The solution is not a complicated one. It involves a simple air filter from a air compressor. What this does is it allows the engine to suck in air while preventing oil from getting in. Please note: this is not 100% effective, oil can and will still get through, but *most* of the oil will not.

 

How it works.

Testing is still in progress. So far I have driven about 10 miles and it has caught a little over a tablespoon of oil. Also only a little bit of oil has gotten on the filter. More testing will be done and updated though.

I have to say with the small original filter I used, that had some oil caught it my short drive to work, but that filter also didn't filter all of the oil, alot still got through. Since this system is noticably larger with both the filter and the tubing, I think it may take a few days of driving to get some good test results.

 

Parts

1/2" barb with 3/8 male end, x2 (from specialty hose store) Radiator U-shaped hose, 1/2". (part # (A)71359CS from PepBoys) 1/2" Heater hose, 6ft. (from PepBoys)

Amflo 3/8" filter. (from Home Depot) Nylon splicer. One end 5/8", other end 1/2". (from Home Depot) Radiator L-shaped hose, 5/8". (part # (A)70785 from PepBoys) Brass barb splicer, 1/2" each end. (from Home Depot)

 

Construction

First thing I did was the easy part. Remove the original plastic hose and fitting from the intake plenum. Now it's time for the actual fitting of the new parts. Put some teflon tape on the 3/8" end of the 1/2" barbs. Then put both of them on the filter itself. Tighten as much as possible. Completed:

Step 2, get ready to run the tubing. First take the L-shaped hose put the nylon 5/8" barb end on the bottom of it (end furthest from the curve). Then take one end of the 1/2" tubing and connect that to the 1/2" end of the nylon barb. Now the L-hose is connected to the normal hose, and best part of it is that the L-hose is 5/8" which fits perfectly onto the the intake plenum, while the hose is 1/2" and the nylon barb connects the two perfectly. Next take the other end of the 1/2" heater hose (I know it's 6', but it will all work out) and connect it to the top of the fitting where the initial plastic hose was removed. I did mine a wierd wrong way, since I had nothing decent to connect a 1/2" hose to a 3/8" I was forced to improvise. I took a hose repair that had a 3/8" barb and stuffed the threaded end into the 1/2" tubing, which fit nicely, leaving the 3/8" barb sticking out, perfect to connect to the 3/8" fitting.

So run the tubing now, exactly how it's going to be later.

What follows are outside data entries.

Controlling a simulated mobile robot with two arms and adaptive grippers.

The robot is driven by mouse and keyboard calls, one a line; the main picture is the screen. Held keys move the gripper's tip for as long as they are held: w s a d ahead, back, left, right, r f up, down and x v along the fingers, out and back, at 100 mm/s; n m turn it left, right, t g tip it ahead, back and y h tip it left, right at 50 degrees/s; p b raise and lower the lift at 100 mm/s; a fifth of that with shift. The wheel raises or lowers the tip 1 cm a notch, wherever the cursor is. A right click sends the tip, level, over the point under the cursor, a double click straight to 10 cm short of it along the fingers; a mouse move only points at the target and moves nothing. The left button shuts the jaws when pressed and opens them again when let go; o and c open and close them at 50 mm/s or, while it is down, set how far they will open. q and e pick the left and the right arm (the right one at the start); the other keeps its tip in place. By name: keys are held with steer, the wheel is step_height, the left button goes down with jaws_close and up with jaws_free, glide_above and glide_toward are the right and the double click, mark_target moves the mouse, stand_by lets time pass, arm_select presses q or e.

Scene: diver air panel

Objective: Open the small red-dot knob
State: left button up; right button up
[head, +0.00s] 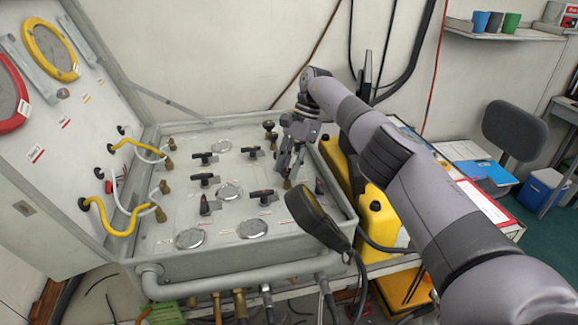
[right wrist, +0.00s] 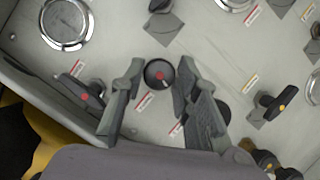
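The small red-dot knob (right wrist: 159,74) is round and black with a red dot on its cap. In the right wrist view it lies between the two fingertips of my right gripper (right wrist: 158,72), with a gap on each side. My right gripper is open and points down at the panel. In the head view the right gripper (head: 290,168) is over the right part of the grey panel (head: 170,225), and its fingers and wrist largely hide the knob. How far the fingertips are above the panel face is hard to tell. My left gripper is not in view.
A lever handle with a red dot (right wrist: 84,96) and a gauge (right wrist: 67,22) are left of the gripper in the wrist view. A yellow-marked lever (right wrist: 272,105) is to the right. A black handset-like object (head: 314,215) overhangs the panel's front right edge. Yellow hoses (head: 96,210) are at left.

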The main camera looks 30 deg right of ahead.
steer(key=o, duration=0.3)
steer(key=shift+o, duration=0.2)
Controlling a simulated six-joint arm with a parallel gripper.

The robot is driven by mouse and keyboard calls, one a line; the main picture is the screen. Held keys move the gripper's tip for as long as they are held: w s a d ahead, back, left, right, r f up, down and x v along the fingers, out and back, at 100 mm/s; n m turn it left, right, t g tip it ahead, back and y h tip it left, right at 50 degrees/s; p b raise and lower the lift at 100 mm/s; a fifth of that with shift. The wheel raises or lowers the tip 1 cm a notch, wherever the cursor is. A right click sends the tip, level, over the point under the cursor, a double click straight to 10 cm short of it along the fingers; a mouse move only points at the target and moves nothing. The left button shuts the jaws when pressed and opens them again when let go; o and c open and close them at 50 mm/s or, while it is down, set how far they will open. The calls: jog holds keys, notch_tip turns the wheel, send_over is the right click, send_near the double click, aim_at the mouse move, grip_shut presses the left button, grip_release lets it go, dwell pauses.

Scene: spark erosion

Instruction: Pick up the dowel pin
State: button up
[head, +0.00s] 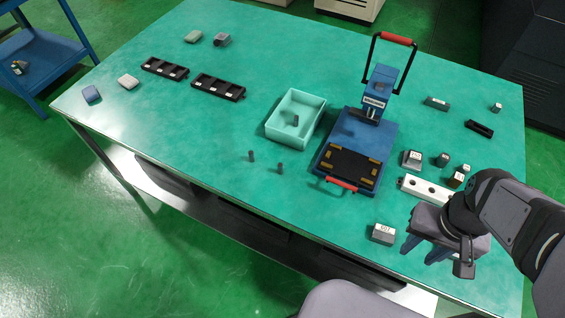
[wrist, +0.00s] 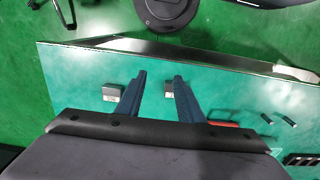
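Two small dark upright cylinders that look like dowel pins stand on the green table in the head view, one on the left (head: 251,156) and one on the right (head: 280,168). Two small dark pins also show at the right of the wrist view (wrist: 266,118). A similar dark piece (head: 295,120) lies in the pale green tray (head: 274,133); I cannot tell exactly what it is. My gripper (head: 418,253) is at the table's front right, well right of the pins. In the wrist view its two blue fingers (wrist: 158,78) are apart with nothing gripped.
A blue press fixture (head: 390,140) with red handles stands right of the tray. A white holed block (head: 427,188) and several small blocks sit at the right. A grey block (head: 383,234) is left of my gripper. Black racks (head: 218,87) lie at the back left. The front left is clear.

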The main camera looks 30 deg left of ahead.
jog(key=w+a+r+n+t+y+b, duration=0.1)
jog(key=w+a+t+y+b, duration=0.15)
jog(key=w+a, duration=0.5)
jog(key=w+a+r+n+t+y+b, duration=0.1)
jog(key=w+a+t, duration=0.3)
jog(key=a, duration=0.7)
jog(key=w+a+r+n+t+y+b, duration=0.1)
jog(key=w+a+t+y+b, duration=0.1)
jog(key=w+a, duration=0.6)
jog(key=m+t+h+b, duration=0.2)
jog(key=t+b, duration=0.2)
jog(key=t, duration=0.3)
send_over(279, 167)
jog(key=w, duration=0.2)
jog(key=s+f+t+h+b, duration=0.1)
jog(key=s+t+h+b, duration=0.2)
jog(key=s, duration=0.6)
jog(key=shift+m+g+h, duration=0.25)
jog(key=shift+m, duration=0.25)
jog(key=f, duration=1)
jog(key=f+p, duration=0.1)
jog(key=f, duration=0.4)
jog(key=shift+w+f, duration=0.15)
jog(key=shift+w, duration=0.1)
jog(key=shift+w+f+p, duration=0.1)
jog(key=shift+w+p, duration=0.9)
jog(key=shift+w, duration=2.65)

I placed the L-hose on the intake plenum and ran the tubing behind the blower. Once I got it to where I was going to mount the filter I looped the hose around behind the blower again and connect the 3/8" barb to the rubber t-fitting. So now all 6'of the hose is used in a big loop and 2 of the connecters are in place.

Now it's time to mount the filter. On the drivers side there are 4 holes in the plastic wire holder, perfect starting point. At home depot I found a plastic holder that I modified to hold the filter. I cut out the middle a little bit so that the filter dropped in and hooked up a little connecter so that a mini bungie cord could be placed over the filter to hold it securely. Mounting the holder was easy, I just pulled of the plastic wire holder enough to get a 1/4" rachet behind there, and used 2 bolts to hold it in place.

Once done, I mounted the filter. I then took the tubing that was ran and cut it to fit. The tub that goes from the PCV valve connects to the inlet on the filter, cut the tube so that it has a little room to connect to the barb. Next is the tube existing the filter and going to the plenum, cut that one to fit also. When you are done you should have removed about 1.5' from the middle of the original tubing.

Now just connect the last 2 pieces of tubing to the filter and you are all done. It would be a good idea to double check your work, making sure that the line from the PCV vavle goes to the input of the filter and the line out of the filter goes to the intake plenum.